How can you reveal to one you love and admire something that might hurt that person’s opinion of you? That wedge of self-worry-the desire to impress that is the offspring of the doctrine of up-ness-kept me mired in despair. Like the self-pitying poor of the Zoramites, having accepted the doctrine of up-ness, I had set myself up to wallow in the self-pity of down-ness.
I don’t remember how it happened, but somehow, some way, that younger version of me eventually went to see his bishop. And that good, loving man, Bishop Nolan Brown, heard what I had to say and loved me none the less for it. That meeting was my first real lesson in the lifting, redeeming power of the Lord Jesus Christ. To this day, more than thirty years later, I still remember my walk home as the lightest, most freedom-filled moment of my life. The Lord had lifted my burden to such an extent that it literally felt like I was floating. His yoke was easy and his burden was light, just as he had promised. Even with all the wonderful things I have been blessed to experience since, I don’t know if I have ever felt closer to heaven than I did that afternoon as a fifteen-year-old boy.
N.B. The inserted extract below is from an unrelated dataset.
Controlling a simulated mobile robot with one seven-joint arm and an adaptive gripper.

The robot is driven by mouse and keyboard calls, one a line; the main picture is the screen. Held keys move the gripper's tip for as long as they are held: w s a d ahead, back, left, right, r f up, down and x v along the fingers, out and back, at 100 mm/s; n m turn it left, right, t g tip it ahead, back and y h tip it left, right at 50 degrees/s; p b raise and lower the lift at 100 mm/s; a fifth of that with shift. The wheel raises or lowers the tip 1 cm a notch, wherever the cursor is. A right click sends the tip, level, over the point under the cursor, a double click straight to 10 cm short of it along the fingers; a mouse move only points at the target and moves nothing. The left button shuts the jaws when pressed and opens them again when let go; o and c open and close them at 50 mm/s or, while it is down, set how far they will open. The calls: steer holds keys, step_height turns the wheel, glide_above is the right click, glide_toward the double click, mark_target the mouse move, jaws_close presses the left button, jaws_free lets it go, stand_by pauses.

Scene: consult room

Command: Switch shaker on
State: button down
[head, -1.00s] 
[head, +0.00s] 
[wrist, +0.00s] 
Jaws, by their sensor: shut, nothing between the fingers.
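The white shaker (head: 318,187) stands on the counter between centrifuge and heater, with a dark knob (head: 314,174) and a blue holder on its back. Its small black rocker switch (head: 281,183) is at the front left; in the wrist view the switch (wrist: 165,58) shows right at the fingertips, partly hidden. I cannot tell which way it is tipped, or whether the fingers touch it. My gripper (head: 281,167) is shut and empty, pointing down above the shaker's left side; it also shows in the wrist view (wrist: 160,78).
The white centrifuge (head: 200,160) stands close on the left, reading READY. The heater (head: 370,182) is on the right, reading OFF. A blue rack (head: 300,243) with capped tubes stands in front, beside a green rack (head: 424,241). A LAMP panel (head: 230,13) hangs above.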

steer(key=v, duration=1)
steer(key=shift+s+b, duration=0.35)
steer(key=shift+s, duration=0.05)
When I was burdened by my unconfessed worry, I certainly would not have described myself as happy. Given the choice, I probably would have wished that I could have avoided those down moments altogether. But had I been relieved of feeling them, I never would have discovered the unspeakable joy and happiness made possible through Christ. If others had tried to relieve me of the guilt I was feeling as a teenager, they might have thought they were doing me a favor. But the relief would have been to my condemnation. It would have kept me from falling down before the Lord and enjoying the fruit that is “desirable above all other fruit”-the fruit that fills with joy and makes one happy.
Truly, what a blessing it is to be lowly in heart-for, just as Alma promised, when we seek to repent, we shall find mercy. But what of the times that I am not compelled to be humble? What about the parts of me that continue to “look up with boldness”? If these blessings begin with a fall before Christ, what will awaken me from my slumber of pride and help me to see what I am not yet seeing?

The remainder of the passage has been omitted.